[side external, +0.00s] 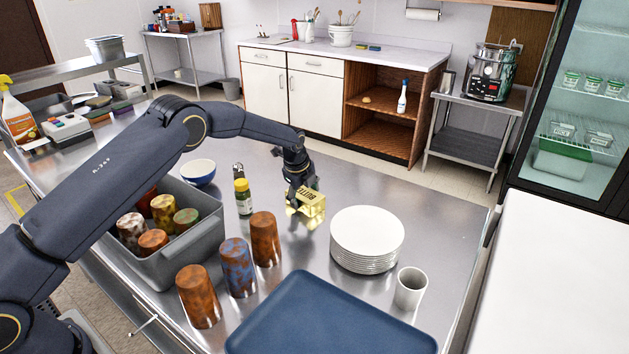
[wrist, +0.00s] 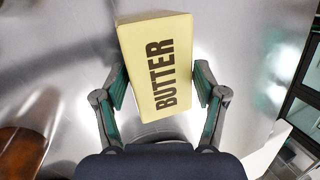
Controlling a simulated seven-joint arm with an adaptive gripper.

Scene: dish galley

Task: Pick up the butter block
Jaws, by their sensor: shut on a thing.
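The butter block (side external: 313,204) is a pale yellow box with dark BUTTER lettering. In the side external view it is at my gripper (side external: 300,198), over the steel table between a small yellow-capped bottle and the plate stack. In the wrist view the butter block (wrist: 157,62) sits between the two fingers of my gripper (wrist: 160,88), with its lettered face toward the camera and slightly tilted. My gripper is shut on it, one finger pad on each side. Its underside is hidden, so I cannot tell how far it is above the table.
A white plate stack (side external: 367,238) and a white cup (side external: 410,288) stand to the right. A blue tray (side external: 330,322) lies in front. Brown and blue tumblers (side external: 238,267), a grey bin (side external: 185,250) of tumblers, a yellow-capped bottle (side external: 243,197) and a blue bowl (side external: 198,172) are left.

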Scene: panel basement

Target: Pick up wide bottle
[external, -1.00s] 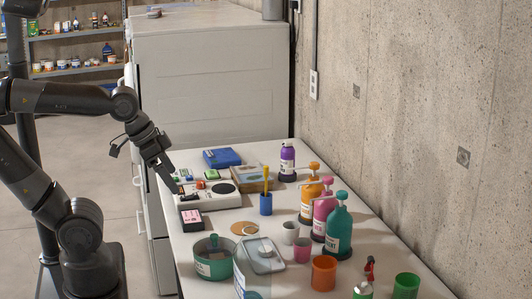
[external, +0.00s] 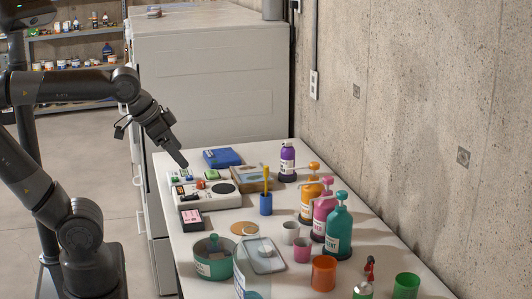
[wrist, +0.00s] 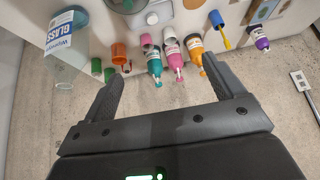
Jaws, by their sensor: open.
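No label reads "wide bottle", so I cannot tell which one it is. Along the wall side of the white table stand an orange pump bottle (external: 311,201), a pink pump bottle (external: 323,217) and a broad teal pump bottle (external: 338,232). A purple bottle (external: 287,162) stands farther back. A clear bottle labelled GLASS (wrist: 66,45) is at the left in the wrist view; its clear body (external: 246,270) is at the near edge in the external view. My gripper (external: 182,164) is open and empty above the switch panel. In the wrist view its fingers (wrist: 163,70) are spread apart.
The switch panel (external: 222,197), a blue box (external: 221,158) and a blue cup with a pencil (external: 266,204) are on the far half. A teal pot (external: 213,265), an orange cup (external: 324,273) and a green cup (external: 406,286) are nearer. A concrete wall (external: 430,120) borders the right.

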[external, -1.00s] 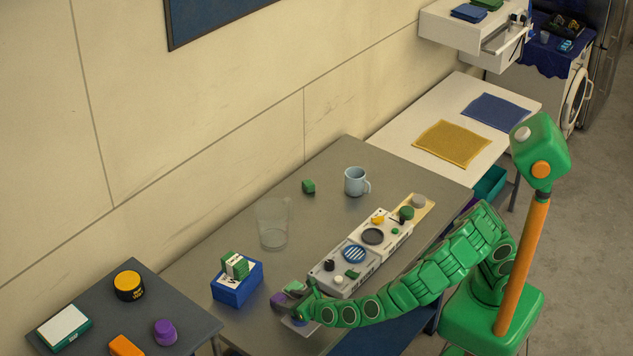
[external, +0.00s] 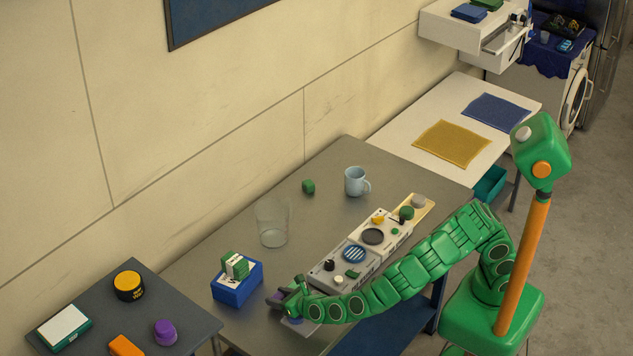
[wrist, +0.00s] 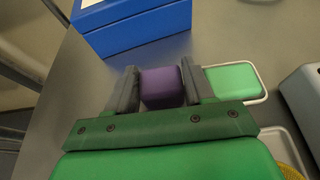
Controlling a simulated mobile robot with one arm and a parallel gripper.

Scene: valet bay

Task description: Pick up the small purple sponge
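The small purple sponge (wrist: 162,86) sits between the two fingers of my gripper (wrist: 162,84) in the wrist view. A finger lies close against each side of it, and the gripper looks shut on it. In the external view my gripper (external: 285,298) is low over the front of the grey table, just right of the blue box. The sponge is hard to make out there. I cannot tell whether it is clear of the surface below.
A light green block (wrist: 232,80) in a white-rimmed holder is right beside my right finger. The blue box (external: 237,281) with green-and-white items stands just ahead. A clear glass (external: 272,224), a light-blue mug (external: 356,181) and a panel with knobs (external: 345,268) are farther along.

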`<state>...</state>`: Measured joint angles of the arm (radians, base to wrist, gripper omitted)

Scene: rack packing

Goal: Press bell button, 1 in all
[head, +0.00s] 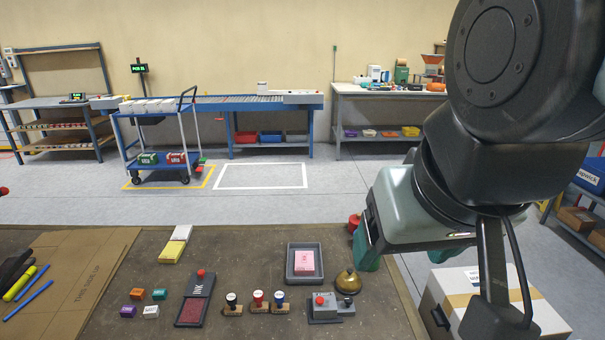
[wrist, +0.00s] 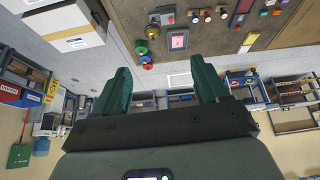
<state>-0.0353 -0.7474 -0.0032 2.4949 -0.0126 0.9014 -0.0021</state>
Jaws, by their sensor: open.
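A brass, dome-shaped desk bell (head: 347,281) stands near the right edge of the brown work table (head: 222,262) in the head view. Just in front of it is a grey box (head: 323,306) with a red button on top; this box also shows near the top of the wrist view (wrist: 162,17). My gripper (head: 367,240) is above and behind the bell in the head view, off to the table's right side. In the wrist view its two green fingers (wrist: 162,72) are spread wide with nothing between them. The gripper is clear of the bell and the box.
A grey tray (head: 291,277) with a pink pad lies left of the bell. Several stamps (head: 258,302), an ink pad (head: 193,312) and small coloured blocks (head: 137,293) lie further left. A white carton (head: 446,293) stands off the table's right edge.

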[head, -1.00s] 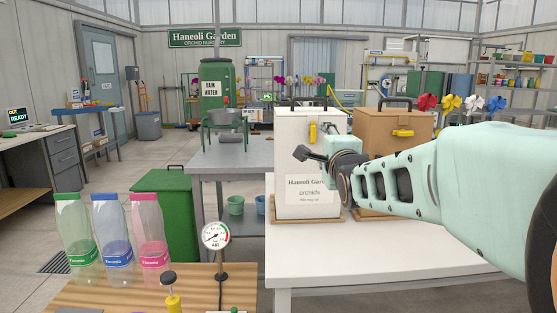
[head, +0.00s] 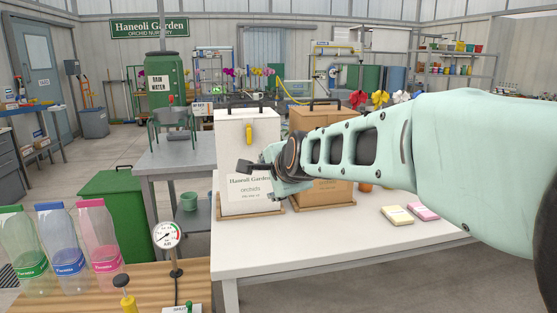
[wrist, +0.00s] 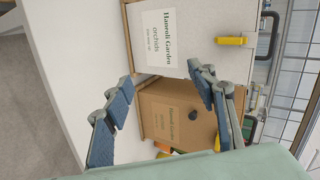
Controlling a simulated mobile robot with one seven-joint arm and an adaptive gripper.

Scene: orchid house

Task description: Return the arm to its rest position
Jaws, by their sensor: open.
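My gripper (head: 258,168) is in front of the white box's right side in the head view, beside its label. My mint-green arm reaches in from the right. In the wrist view the gripper (wrist: 160,75) has its two blue-padded fingers spread apart with nothing held between them. The white box (head: 232,140) stands upright on the white table, and it also shows in the wrist view (wrist: 200,50). The brown box (head: 318,122) stands beside it, partly hidden by my arm in the head view; the wrist view shows its labelled face (wrist: 160,112).
The white table (head: 300,250) has a pale yellow block (head: 397,215) and a pink block (head: 423,211) at right. Three bottles (head: 62,245) and a gauge (head: 166,236) stand on a wooden bench at lower left. The table's front is clear.

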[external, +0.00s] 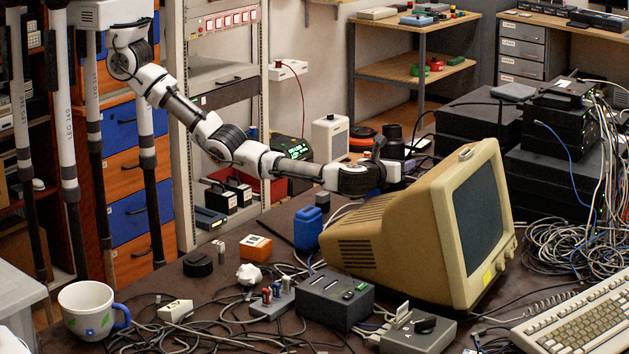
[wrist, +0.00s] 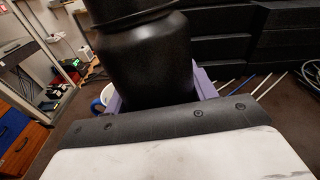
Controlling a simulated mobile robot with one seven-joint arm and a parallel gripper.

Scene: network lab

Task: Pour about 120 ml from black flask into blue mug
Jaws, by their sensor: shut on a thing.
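The black flask (external: 393,150) stands upright at my gripper (external: 388,173), just behind the old beige monitor. In the wrist view the flask (wrist: 147,62) fills the upper middle, between the pale purple fingers of my gripper (wrist: 158,95), which is shut on it. Its top is cut off there, and its base is hidden by the gripper. A white mug with a blue handle and leaf pattern (external: 88,309) stands upright at the table's front left, far from the flask. A small blue-and-white thing (wrist: 104,94) shows beside the left finger; I cannot tell whether it is a mug.
The beige monitor (external: 375,235) stands close below and right of my gripper. A blue container (external: 308,228), an orange box (external: 256,247), a black round piece (external: 198,264) and a dark box (external: 335,300) stand among loose cables. Black equipment (external: 555,155) is stacked at right.

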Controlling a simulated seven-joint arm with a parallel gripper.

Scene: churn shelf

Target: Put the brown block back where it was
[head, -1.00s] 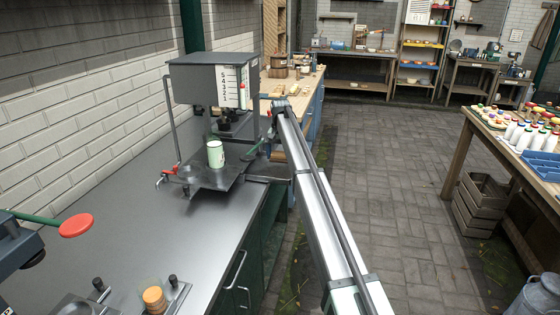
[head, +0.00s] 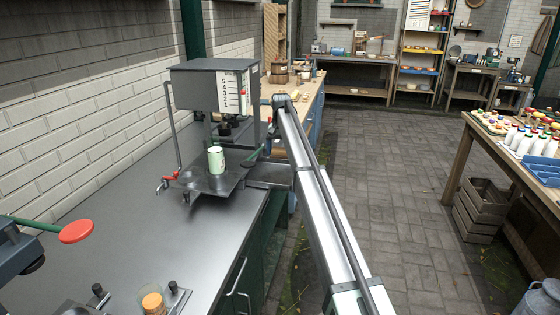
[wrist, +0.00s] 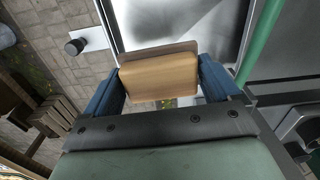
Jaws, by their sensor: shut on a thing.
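In the wrist view the brown block (wrist: 160,76), a tan wooden piece with a darker edge along its far side, sits between the two blue fingers of my gripper (wrist: 160,84). The gripper is shut on it, with a finger against each end. Below the block a metal surface and the brick floor show. In the head view my arm reaches to the right side of the grey machine on the dark counter. The gripper and block are mostly hidden there behind the arm and machine.
The grey machine (head: 215,88) with a numbered scale holds a pale green cup (head: 216,160) on its plate. A green handle (wrist: 262,40) passes close to the right finger in the wrist view. A wooden crate (head: 481,208) stands under the right table.

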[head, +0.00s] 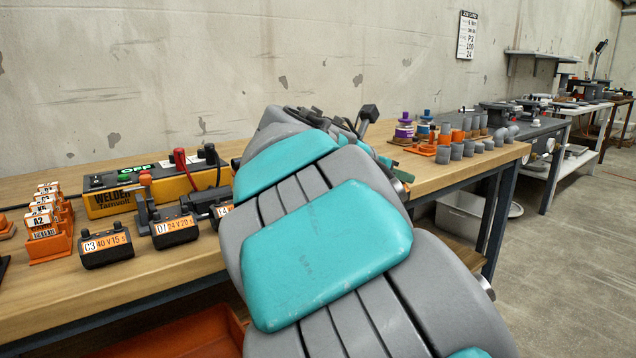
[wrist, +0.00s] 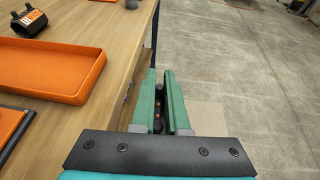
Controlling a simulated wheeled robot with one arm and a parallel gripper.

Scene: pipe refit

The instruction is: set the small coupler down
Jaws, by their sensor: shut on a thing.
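My gripper (wrist: 160,98) shows in the wrist view, its two teal fingers a little apart with a dark piece (wrist: 158,112) between them. I take this piece for the small coupler; it is dark and mostly hidden by the fingers, so its shape is unclear. The fingers are beside the front edge of the wooden bench (wrist: 120,62), with concrete floor showing to the right. In the head view my arm hides the gripper and whatever it holds.
A shallow orange tray (wrist: 88,78) lies on the bench left of my gripper. Several grey pipe fittings (head: 456,151) stand at the bench's right end. Labelled black boxes (head: 106,248) and a yellow welder unit (head: 112,203) occupy the left. Open floor (head: 575,260) lies right.

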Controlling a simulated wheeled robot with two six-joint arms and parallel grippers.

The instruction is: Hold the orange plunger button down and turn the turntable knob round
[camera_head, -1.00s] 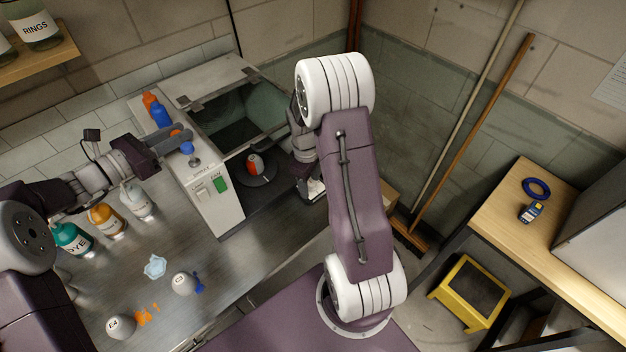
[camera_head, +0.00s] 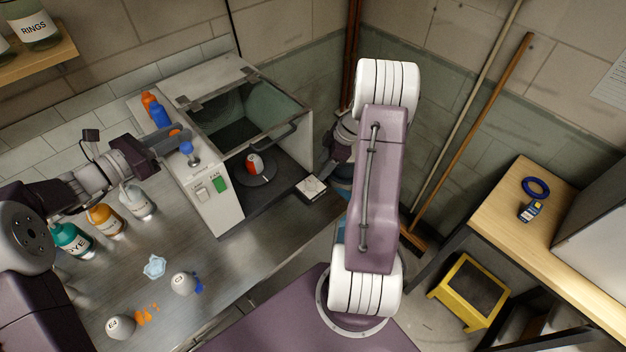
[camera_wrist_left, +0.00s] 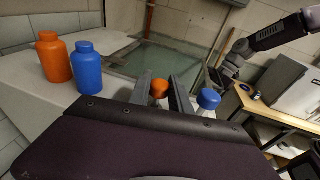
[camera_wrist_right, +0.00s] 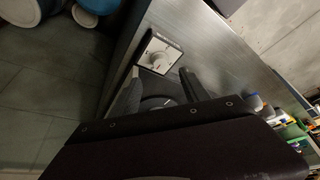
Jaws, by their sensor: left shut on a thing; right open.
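The orange plunger button (camera_head: 175,132) is on the white housing's top. My left gripper (camera_head: 177,139) is at it; in the left wrist view the orange button (camera_wrist_left: 158,88) sits between the fingers, which are shut on it. I cannot tell how far down it is. The turntable knob (camera_head: 311,187) is on a white plate at the cabinet's front right corner; it also shows in the right wrist view (camera_wrist_right: 162,57). My right gripper (camera_wrist_right: 158,78) is open and empty, fingers pointing towards the knob, apart from it. The turntable (camera_head: 262,178) carries an orange and white object.
A blue knob (camera_head: 187,148) stands beside the button. Orange (camera_head: 149,99) and blue (camera_head: 160,115) bottles stand behind. A raised glass lid (camera_head: 245,110) with a handle covers the cabinet. Bottles and flasks (camera_head: 183,284) stand or lie on the left bench (camera_head: 225,275).

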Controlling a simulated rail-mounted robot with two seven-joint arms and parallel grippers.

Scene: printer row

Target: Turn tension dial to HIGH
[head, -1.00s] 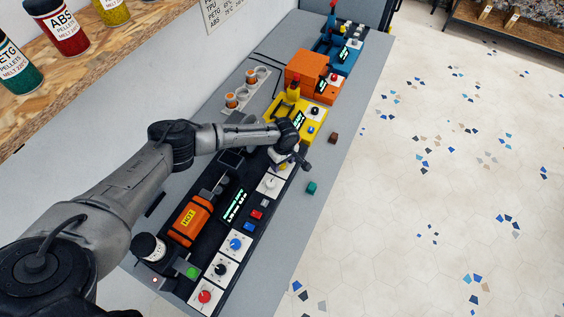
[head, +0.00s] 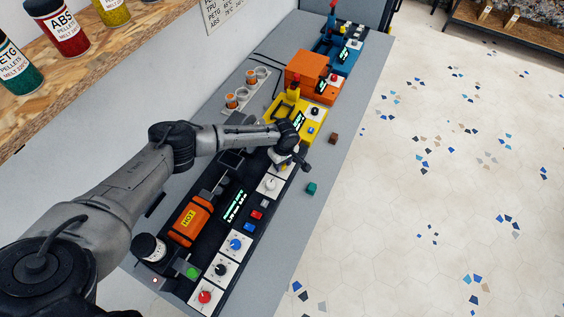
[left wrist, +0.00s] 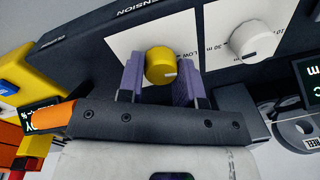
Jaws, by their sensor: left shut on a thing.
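The tension dial (left wrist: 161,66) is a yellow knob on a white plate, with the word TENSION partly readable on the dark panel above it in the left wrist view. My left gripper (left wrist: 160,80) is shut on this dial, with one purple finger pad on each side of it. The dial's pale pointer mark is at the lower right of its face in this view. In the head view my left gripper (head: 288,158) is over the far end of the dark machine and mostly hides the dial. My right gripper is in neither view.
A white knob (left wrist: 252,40) is beside the yellow dial on its own plate. Blue (head: 235,244), black (head: 220,269) and red (head: 205,297) knobs line the near end. A yellow machine (head: 312,130) stands just beyond. Small green (head: 312,188) and brown (head: 333,138) cubes lie on the bench.

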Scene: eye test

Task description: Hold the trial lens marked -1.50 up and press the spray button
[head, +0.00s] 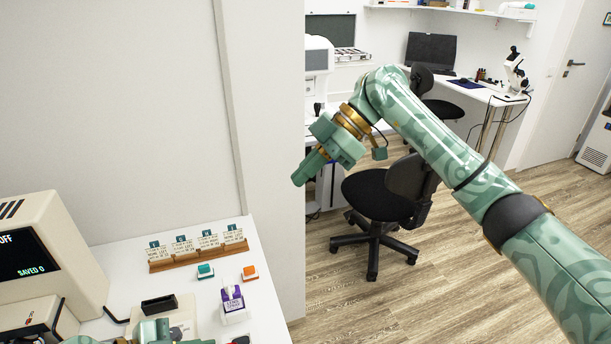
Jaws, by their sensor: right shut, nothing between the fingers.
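My right gripper (302,179) is shut and empty, raised in the air to the right of the white table, with the office chair behind it. Green parts of my left arm (155,331) show at the bottom edge, over the table; its fingers cannot be made out. No lens marked -1.50 can be read in this view. A teal button (205,270) and an orange button (250,272) sit on the table; their labels are too small to read, so I cannot tell which is the spray button. A purple and white box (232,301) stands in front of them.
A wooden rack (160,267) with several printed cards stands at the table's back. A beige monitor (75,235) reading "SAVED 0" is at left. A small black holder (158,304) is near the front. A black chair (378,194) stands on the open floor.

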#### [Exercise description]
Give back exactly the lines from the one containing "[camera_head, +0.00s]" to the one containing "[left wrist, +0.00s]", both included, and no pictures.

#### [Written reply]
[camera_head, +0.00s] 
[camera_wrist_left, +0.00s] 
[camera_wrist_right, +0.00s] 
Jaws, by their sensor: left shut on a thing; right open.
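The orange plunger button (camera_head: 175,132) is on the white housing's top. My left gripper (camera_head: 177,139) is at it; in the left wrist view the orange button (camera_wrist_left: 158,88) sits between the fingers, which are shut on it. I cannot tell how far down it is. The turntable knob (camera_head: 311,187) is on a white plate at the cabinet's front right corner; it also shows in the right wrist view (camera_wrist_right: 162,57). My right gripper (camera_wrist_right: 158,78) is open and empty, fingers pointing towards the knob, apart from it. The turntable (camera_head: 262,178) carries an orange and white object.
A blue knob (camera_head: 187,148) stands beside the button. Orange (camera_head: 149,99) and blue (camera_head: 160,115) bottles stand behind. A raised glass lid (camera_head: 245,110) with a handle covers the cabinet. Bottles and flasks (camera_head: 183,284) stand or lie on the left bench (camera_head: 225,275).

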Controlling a simulated rail-mounted robot with two seven-joint arms and parallel grippers.

Scene: printer row

Target: Turn tension dial to HIGH
[head, -1.00s] 
[head, +0.00s] 
[left wrist, +0.00s] 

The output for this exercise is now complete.